Bodies of Europe-bound African migrants wash ashore in Libya
Tragedy struck yesterday, February 20th, as around 74 African migrants drowned after human smugglers intercepted them at sea and stole the motor of their boat at gunpoint, leaving them to their fate.
Bodies of the migrants, who were trying to reach Italy, washed up on a beach in the northwestern coastal city of Zawiya, around 60km to the west of Tripoli.
Initial figure put the dead at 45, however, the Libya Red Crescent, that confirmed the tragic incident says it has recovered 74 bodies from the shore.
Red Crescent spokesman Mohammed al-Mistrati told Associated Press that the bodies were found Monday morning and that he expected more to appear.
Flavio Di Giacomo, a spokesman for the International Organization for Migration (IOM), the UN Migration Agency, said their rubber boat departed from the western city of Sabratha on Saturday with 110 people aboard.

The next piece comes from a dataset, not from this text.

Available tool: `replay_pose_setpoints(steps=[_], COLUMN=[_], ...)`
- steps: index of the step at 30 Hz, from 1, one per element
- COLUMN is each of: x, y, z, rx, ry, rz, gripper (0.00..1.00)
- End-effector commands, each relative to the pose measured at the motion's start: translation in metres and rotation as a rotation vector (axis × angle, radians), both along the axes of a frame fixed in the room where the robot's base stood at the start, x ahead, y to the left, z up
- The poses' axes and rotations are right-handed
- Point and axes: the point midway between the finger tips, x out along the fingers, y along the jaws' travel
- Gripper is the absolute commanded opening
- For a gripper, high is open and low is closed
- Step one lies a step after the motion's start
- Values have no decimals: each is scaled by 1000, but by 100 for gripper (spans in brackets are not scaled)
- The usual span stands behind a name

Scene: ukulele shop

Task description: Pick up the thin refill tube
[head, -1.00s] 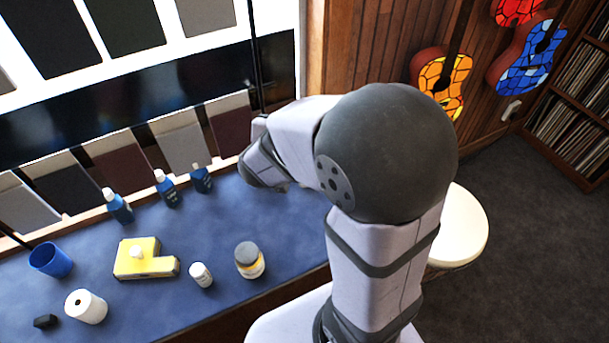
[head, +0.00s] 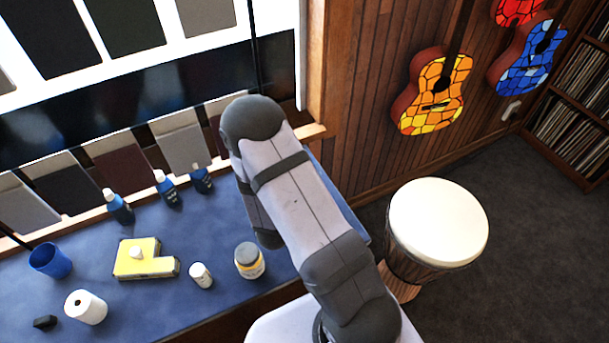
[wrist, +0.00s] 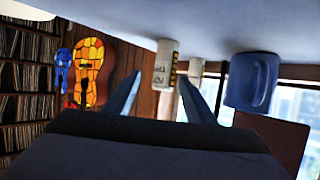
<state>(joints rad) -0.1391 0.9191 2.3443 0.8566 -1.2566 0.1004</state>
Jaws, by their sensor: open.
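In the wrist view, which looks upside down, a slim pale tube (wrist: 165,63) with dark lettering stands on the table. It appears between the two spread fingers of my gripper (wrist: 160,77), beyond their tips and apart from them. It looks like the refill tube, but the label is not fully readable. My gripper is open with nothing held. A second pale cylinder (wrist: 195,68) stands farther back, just right of the tube. In the head view my arm hides the gripper, and I cannot make out the tube there.
A blue mug (wrist: 252,82) stands right of the tube in the wrist view. In the head view the blue table (head: 215,228) holds a grey-lidded jar (head: 249,261), a small white bottle (head: 201,275), a yellow box (head: 145,259), a white roll (head: 85,307) and a blue cup (head: 50,260).

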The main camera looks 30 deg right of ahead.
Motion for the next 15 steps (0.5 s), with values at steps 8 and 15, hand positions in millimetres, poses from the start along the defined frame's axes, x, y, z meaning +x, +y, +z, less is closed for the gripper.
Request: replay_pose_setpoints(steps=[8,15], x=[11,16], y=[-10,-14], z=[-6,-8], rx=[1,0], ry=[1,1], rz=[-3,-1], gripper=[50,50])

[PHOTOS] Bodies of Europe-bound African migrants wash ashore in Libya
What links the migrants’ stories is the fundamental human desire for survival. But that doesn’t begin to explain the complexity of Libya’s crisis.
The costs of the journey — both human and monetary — match a steep sum of desperation and demand.

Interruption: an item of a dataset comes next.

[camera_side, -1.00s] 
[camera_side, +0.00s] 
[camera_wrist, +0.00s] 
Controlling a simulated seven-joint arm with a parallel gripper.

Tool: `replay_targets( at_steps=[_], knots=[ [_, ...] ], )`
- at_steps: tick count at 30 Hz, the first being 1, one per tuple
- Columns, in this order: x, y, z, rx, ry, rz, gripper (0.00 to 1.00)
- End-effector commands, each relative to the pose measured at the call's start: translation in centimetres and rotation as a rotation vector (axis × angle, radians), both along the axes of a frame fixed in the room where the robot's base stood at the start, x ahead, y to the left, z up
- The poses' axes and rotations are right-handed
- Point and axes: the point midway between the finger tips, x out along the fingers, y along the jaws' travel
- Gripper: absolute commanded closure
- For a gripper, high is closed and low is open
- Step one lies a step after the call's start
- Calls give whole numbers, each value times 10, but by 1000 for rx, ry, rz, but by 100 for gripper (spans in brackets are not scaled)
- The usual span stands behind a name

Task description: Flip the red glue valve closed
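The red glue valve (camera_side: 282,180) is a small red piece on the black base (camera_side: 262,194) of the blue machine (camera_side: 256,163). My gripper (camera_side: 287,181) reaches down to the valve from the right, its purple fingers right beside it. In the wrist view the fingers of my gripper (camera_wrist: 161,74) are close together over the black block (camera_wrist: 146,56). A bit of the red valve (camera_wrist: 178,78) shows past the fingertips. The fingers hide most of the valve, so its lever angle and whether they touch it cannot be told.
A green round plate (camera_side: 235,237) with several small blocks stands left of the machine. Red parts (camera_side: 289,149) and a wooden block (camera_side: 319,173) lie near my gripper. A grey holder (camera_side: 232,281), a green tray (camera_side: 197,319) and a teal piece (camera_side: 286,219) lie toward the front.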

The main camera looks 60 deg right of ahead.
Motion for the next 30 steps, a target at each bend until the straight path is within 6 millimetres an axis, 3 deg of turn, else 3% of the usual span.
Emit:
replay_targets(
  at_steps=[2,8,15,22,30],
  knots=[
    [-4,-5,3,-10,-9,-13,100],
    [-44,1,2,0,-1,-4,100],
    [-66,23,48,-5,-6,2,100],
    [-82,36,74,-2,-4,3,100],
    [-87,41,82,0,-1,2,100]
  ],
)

The conundrum Libya poses for policymakers is that the root of its wave of migration does not come from a single source. Like a flood of tributaries streaming to the mouth of a river, migrants are fleeing en masse from at least a dozen different countries.
Shutting off the flow would mean addressing the needs of migrants spanning half of an entire continent.

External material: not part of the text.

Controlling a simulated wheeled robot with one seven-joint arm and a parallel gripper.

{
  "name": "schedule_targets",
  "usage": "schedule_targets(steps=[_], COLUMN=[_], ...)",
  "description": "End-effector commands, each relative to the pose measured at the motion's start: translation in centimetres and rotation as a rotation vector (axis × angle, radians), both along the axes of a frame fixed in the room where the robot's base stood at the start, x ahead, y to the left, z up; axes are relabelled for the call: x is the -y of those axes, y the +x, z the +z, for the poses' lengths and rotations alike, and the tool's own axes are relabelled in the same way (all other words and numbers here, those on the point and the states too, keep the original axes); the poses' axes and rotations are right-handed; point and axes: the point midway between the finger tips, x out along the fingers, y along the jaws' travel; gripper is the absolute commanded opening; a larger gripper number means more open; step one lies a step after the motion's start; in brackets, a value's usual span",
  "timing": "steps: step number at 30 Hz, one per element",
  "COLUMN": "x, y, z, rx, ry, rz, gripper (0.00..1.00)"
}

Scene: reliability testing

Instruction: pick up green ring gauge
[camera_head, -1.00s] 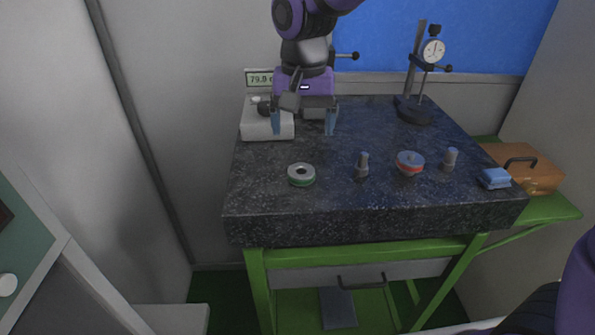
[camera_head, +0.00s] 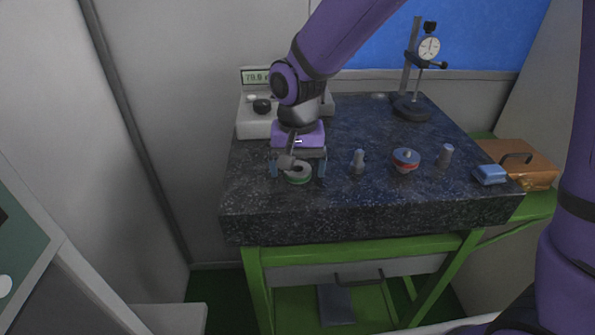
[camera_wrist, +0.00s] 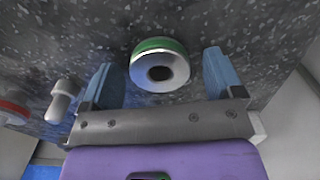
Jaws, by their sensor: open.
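The green ring gauge (camera_head: 298,174) is a short metal ring with a green band and a dark hole. It lies on the dark granite table, near the front left. My gripper (camera_head: 297,172) is open above it, with one blue fingertip on each side in the head view. In the wrist view the ring gauge (camera_wrist: 159,66) shows between and slightly beyond the fingertips of my gripper (camera_wrist: 163,78), with a gap to each. Nothing is held. Part of the ring's back is hidden by my gripper in the head view.
Right of the ring gauge stand a small grey plug (camera_head: 358,161), a red-banded gauge (camera_head: 405,161) and another grey plug (camera_head: 446,155). A blue block (camera_head: 490,174) lies at the right edge. A dial indicator stand (camera_head: 411,107) and a white device (camera_head: 254,122) are at the back.

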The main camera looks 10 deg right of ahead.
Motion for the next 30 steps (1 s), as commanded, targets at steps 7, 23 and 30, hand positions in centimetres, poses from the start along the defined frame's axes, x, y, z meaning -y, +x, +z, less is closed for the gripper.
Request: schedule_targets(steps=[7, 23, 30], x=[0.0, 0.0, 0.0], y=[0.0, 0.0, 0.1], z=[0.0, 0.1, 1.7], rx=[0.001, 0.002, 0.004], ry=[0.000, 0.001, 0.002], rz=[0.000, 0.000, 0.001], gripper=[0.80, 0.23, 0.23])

To tell the story of Libya’s escalating migration crisis, one must weave together the threads of instability left behind by a toppled dictator, Muammar Gaddafi, and the power vacuum filled by rivaling factions vying to take his place. The chaos allowed smuggling networks to thrive, suddenly opening up a lucrative market designed to profit off trading humans like other goods and commodities.